* _Record list_

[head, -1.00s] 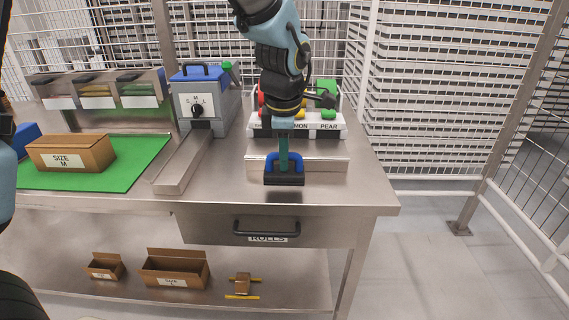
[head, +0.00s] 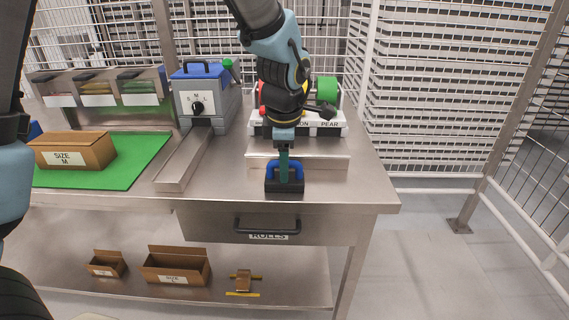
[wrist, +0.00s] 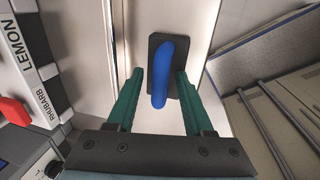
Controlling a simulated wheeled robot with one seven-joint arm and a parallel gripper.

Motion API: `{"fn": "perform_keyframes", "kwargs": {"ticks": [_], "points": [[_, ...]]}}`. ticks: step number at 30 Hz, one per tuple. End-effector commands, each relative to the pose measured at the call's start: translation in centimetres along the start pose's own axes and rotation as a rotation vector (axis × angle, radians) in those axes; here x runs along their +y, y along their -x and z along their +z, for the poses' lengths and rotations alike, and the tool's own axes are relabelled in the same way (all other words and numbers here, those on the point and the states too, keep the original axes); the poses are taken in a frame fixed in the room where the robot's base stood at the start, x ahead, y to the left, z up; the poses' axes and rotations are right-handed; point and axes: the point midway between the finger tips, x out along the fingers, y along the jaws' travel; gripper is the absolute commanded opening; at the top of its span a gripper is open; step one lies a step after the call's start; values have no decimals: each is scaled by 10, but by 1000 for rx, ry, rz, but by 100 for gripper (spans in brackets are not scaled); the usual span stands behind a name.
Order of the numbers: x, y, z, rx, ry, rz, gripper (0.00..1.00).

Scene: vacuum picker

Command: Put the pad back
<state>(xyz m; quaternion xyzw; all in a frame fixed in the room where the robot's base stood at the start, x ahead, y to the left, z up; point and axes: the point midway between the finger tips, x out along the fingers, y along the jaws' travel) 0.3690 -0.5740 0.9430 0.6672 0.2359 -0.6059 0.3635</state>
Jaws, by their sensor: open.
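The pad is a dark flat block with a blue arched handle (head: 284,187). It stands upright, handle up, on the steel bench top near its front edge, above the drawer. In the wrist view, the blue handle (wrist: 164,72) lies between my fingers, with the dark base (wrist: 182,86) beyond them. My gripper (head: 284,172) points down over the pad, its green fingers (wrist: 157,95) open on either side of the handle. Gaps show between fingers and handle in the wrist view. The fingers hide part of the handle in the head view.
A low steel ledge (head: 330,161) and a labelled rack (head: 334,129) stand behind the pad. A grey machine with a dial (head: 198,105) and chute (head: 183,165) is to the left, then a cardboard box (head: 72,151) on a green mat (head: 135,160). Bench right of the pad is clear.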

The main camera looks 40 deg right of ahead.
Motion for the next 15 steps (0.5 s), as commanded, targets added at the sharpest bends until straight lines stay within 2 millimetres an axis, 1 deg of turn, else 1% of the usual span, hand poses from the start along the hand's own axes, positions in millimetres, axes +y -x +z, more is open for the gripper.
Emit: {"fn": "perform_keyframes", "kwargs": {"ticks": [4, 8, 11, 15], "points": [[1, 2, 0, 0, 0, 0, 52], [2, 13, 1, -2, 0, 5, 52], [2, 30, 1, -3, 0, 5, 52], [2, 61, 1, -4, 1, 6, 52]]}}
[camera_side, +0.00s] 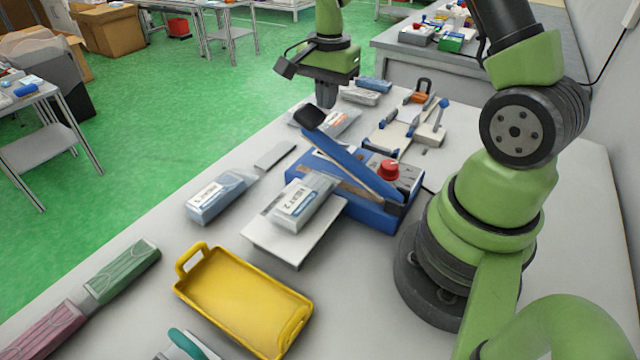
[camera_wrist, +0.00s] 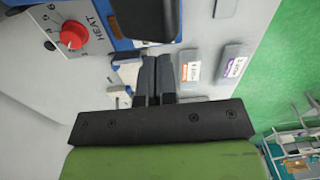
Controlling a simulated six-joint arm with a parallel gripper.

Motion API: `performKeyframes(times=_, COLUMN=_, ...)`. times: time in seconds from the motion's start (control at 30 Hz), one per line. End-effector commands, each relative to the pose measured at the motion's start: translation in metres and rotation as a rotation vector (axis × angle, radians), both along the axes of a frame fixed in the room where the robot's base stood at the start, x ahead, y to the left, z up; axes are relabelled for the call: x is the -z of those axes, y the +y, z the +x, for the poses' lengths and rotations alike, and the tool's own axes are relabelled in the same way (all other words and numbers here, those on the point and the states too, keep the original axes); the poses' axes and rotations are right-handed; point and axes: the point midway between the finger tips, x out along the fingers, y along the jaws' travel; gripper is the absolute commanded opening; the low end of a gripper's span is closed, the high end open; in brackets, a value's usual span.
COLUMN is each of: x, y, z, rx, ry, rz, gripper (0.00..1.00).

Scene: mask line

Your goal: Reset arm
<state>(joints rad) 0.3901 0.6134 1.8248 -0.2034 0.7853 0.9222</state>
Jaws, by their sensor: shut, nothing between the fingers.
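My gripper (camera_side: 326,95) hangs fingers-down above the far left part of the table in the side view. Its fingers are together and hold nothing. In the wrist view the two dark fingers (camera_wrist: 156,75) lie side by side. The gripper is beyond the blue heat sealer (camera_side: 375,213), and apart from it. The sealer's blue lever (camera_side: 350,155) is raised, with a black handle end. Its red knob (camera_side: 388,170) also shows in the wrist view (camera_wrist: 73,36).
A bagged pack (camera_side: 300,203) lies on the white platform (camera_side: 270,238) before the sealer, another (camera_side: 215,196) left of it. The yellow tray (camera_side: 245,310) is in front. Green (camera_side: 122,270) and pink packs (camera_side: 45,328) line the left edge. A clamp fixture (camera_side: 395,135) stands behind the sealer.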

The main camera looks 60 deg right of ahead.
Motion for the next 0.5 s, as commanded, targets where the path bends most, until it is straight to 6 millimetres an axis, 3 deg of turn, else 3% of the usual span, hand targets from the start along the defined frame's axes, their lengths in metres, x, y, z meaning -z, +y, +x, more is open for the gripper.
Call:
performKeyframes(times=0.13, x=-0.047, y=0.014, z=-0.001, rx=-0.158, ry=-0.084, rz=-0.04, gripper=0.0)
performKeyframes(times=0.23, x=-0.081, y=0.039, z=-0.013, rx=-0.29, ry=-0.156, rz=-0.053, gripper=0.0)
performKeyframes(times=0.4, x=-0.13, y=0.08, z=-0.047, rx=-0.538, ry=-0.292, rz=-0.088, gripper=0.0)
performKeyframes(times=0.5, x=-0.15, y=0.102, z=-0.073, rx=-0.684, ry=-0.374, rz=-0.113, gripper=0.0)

* * *

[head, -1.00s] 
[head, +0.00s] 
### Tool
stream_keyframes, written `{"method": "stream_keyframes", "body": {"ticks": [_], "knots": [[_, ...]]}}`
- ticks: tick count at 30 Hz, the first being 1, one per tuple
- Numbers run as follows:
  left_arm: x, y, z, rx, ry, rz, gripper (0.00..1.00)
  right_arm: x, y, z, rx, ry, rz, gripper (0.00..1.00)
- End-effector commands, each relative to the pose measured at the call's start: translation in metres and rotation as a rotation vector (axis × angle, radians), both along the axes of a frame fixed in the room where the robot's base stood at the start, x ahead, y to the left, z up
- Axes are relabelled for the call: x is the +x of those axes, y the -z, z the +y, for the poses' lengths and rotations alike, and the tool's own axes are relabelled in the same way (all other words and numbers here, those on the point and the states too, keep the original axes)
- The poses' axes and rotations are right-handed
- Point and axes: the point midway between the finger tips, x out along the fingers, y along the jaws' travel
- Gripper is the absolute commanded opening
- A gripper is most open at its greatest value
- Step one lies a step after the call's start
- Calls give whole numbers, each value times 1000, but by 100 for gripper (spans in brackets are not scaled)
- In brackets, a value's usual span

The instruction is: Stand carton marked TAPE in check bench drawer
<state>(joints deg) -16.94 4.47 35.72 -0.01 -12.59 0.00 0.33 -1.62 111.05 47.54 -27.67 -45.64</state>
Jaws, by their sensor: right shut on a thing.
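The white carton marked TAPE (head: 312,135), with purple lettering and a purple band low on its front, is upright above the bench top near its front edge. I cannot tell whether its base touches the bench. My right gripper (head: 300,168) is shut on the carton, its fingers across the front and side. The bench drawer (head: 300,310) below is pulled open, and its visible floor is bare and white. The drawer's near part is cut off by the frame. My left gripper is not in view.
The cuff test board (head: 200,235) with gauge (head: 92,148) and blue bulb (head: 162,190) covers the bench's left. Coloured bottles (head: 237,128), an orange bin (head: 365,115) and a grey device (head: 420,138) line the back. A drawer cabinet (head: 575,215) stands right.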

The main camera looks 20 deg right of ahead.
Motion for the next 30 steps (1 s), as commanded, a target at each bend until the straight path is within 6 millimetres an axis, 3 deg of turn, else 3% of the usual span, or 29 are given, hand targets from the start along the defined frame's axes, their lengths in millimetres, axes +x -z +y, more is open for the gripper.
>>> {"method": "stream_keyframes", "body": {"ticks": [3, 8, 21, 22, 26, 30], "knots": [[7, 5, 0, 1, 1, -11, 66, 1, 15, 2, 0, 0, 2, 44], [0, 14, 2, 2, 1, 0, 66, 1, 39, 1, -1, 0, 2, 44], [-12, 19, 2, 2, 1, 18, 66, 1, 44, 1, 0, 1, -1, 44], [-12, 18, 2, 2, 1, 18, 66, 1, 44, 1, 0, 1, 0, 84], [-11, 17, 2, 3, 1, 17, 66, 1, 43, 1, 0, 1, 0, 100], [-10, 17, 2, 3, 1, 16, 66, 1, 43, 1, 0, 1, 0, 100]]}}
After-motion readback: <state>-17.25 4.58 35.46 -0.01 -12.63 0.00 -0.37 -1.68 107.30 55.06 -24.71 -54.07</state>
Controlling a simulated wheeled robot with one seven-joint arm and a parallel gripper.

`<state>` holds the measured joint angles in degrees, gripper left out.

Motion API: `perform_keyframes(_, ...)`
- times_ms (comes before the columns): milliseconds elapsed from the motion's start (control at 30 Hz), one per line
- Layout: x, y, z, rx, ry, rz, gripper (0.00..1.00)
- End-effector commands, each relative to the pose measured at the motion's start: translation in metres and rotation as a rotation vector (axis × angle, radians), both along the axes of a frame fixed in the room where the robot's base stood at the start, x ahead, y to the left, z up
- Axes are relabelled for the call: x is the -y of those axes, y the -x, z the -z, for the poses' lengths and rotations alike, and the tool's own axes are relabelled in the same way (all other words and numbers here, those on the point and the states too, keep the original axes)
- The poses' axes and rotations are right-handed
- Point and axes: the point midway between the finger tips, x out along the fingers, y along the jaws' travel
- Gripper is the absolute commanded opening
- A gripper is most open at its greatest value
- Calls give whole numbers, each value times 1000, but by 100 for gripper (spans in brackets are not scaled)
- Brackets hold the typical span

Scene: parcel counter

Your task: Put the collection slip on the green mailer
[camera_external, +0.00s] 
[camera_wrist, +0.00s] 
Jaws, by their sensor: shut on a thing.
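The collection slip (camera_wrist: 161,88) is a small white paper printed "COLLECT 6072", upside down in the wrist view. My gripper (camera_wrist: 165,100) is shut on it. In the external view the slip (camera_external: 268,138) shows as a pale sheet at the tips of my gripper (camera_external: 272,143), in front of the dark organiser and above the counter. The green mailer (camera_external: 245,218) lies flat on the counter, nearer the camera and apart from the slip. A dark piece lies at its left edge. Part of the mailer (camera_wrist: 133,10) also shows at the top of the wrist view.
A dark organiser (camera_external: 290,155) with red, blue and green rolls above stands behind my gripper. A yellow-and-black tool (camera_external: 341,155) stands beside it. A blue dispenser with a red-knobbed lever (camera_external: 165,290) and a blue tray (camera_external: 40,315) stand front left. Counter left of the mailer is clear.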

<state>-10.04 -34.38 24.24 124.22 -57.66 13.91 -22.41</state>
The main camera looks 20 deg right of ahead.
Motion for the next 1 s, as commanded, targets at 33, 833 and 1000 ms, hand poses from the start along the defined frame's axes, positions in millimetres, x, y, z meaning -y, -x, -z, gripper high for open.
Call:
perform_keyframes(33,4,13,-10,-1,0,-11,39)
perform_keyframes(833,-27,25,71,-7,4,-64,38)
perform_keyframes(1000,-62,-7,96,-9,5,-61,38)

* _Stated problem_
Find the string "joints" in the entries above and return each line that holds it.

* _Task output_
<state>(joints rad) 0.3901 0.6134 1.8248 -0.2034 0.7853 0.9222</state>
<state>(joints deg) -16.94 4.47 35.72 -0.01 -12.59 0.00 0.33 -1.62 111.05 47.54 -27.67 -45.64</state>

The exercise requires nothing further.